For consistency, when grouping using a single level that's specified as multiple levels (e.g. in a list) on a dataframe that has multiindex, the return types of the index should be consistent to the multiple-multiple levels. Same idea as the difference between df.iloc[0] and df.iloc[[0]].

Expected Behavior

assert idx1 == (1, )
assert idx2 == (1, 3)

Installed Versions

INSTALLED VERSIONS ------------------ commit : 2e218d10984e9919f0296931d92ea851c6a6faf5 python : 3.9.12.final.0 python-bits : 64 OS : Linux OS-release : 5.4.0-139-generic Version : #156-Ubuntu SMP Fri Jan 20 17:27:18 UTC 2023 machine : x86_64 processor : x86_64 byteorder : little LC_ALL : None LANG : en_US.UTF-8 LOCALE : en_US.UTF-8 pandas : 1.5.3 numpy : 1.22.0 pytz : 2022.1 dateutil : 2.8.2 setuptools : 61.2.0 pip : 22.3.1 Cython : 0.29.30 pytest : 7.1.2 hypothesis : None sphinx : None blosc : None feather : None xlsxwriter : None lxml.etree : None html5lib : None pymysql : None psycopg2 : None jinja2 : 3.1.2 IPython : 8.5.0 pandas_datareader: None bs4 : 4.11.1 bottleneck : 1.3.5 brotli : fastparquet : None fsspec : 2022.11.0 gcsfs : None matplotlib : 3.6.2 numba : 0.56.0 numexpr : 2.8.4 odfpy : None openpyxl : 3.0.10 pandas_gbq : None pyarrow : 6.0.1 pyreadstat : None pyxlsb : None s3fs : None scipy : 1.7.3 snappy : None sqlalchemy : 1.4.27 tables : 3.7.0 tabulate : 0.8.10 xarray : 2022.10.0 xlrd : 2.0.1 xlwt : None zstandard : None tzdata : None

Comment From: phofl

cc @rhshadrach Thoughts?

Comment From: rhshadrach

We recently did this for the by argument, +1 on doing it for level too.

Comment From: august-tengland

Take

Comment From: august-tengland

Hi! New Pandas contributor here (apologies for potentially stupid questions): Does this issue only consider the indexes that are "generated" when iterating? For iter(), we create them in group_keys_seq@/core/groupby/ops.py:

    def group_keys_seq(self):
        if len(self.groupings) == 1: # This is a problem
             return self.levels[0]
             ...

If I add the condition that self.groupings[0].level is None and omit the following in grouper.py (line 835):

         if isinstance(group_axis, MultiIndex):
          if is_list_like(level) and len(level) == 1:
              level = level[0]  # remove this 

I get the expected behavior, however, it will not affect any other potential ways to get the index which doesn't use groups_key_seq (if such exists).

Comment From: rhshadrach

Thanks for picking this up!

Does this issue only consider the indexes that are "generated" when iterating?

Yes.

I get the expected behavior, however, it will not affect any other potential ways to get the index which doesn't use groups_key_seq (if such exists).

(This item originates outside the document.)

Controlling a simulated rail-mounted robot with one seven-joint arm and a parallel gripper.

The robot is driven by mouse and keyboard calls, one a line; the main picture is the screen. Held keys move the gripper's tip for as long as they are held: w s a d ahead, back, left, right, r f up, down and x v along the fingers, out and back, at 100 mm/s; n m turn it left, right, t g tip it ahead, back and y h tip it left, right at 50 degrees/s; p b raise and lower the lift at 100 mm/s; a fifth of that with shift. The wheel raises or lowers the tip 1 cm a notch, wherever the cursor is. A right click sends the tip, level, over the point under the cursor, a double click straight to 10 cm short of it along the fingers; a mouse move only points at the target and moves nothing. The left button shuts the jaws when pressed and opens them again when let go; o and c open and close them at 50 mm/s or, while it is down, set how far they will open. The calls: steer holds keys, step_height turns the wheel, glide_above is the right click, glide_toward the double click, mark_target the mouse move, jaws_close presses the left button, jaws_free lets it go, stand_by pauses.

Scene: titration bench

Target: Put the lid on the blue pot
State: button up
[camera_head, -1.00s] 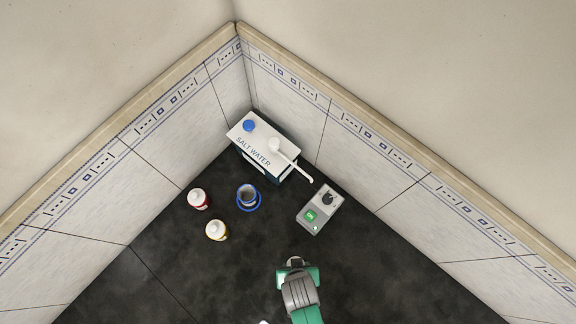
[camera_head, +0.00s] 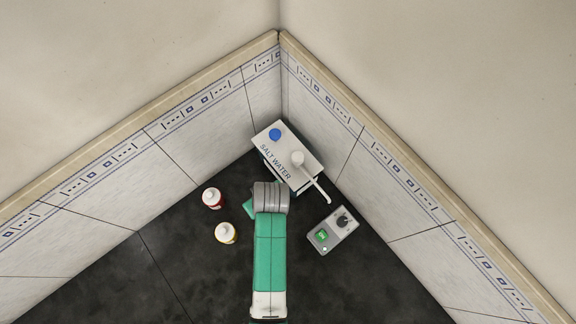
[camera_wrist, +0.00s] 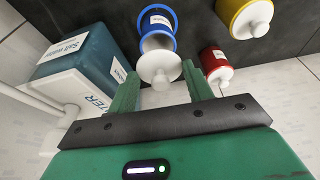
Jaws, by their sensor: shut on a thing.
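In the wrist view, my gripper (camera_wrist: 159,75) is shut on the white lid (camera_wrist: 161,66), which has a round knob between the green fingers. The blue pot (camera_wrist: 157,19), with a white label and blue rim, is just beyond the lid. The lid overlaps part of its open mouth in the picture; I cannot tell whether they touch. In the head view, my arm hides the pot and the lid.
A salt water container (camera_head: 288,150) with a blue cap and pump spout stands behind. A red bottle (camera_head: 213,199) and a yellow bottle (camera_head: 226,233) stand left of my arm. A grey device (camera_head: 333,231) is at right. The dark front bench is clear.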

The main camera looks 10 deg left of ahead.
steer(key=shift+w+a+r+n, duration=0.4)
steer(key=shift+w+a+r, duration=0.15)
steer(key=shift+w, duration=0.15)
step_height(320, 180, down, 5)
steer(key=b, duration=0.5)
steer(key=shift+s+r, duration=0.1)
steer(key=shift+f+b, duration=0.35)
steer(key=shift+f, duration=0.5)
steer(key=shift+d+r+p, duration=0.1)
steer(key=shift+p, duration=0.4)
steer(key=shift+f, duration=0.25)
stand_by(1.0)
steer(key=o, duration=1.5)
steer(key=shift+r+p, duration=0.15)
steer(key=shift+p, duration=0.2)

I'm not 100% sure I follow, but if it's related to the above question, then I think this is okay. We're only looking to impact __iter__ here.

Comment From: august-tengland

Thanks for your response!

I'm not 100% sure I follow, but if it's related to the above question, then I think this is okay. We're only looking to impact iter here.

That's great, I think I can get a PR on this by next week.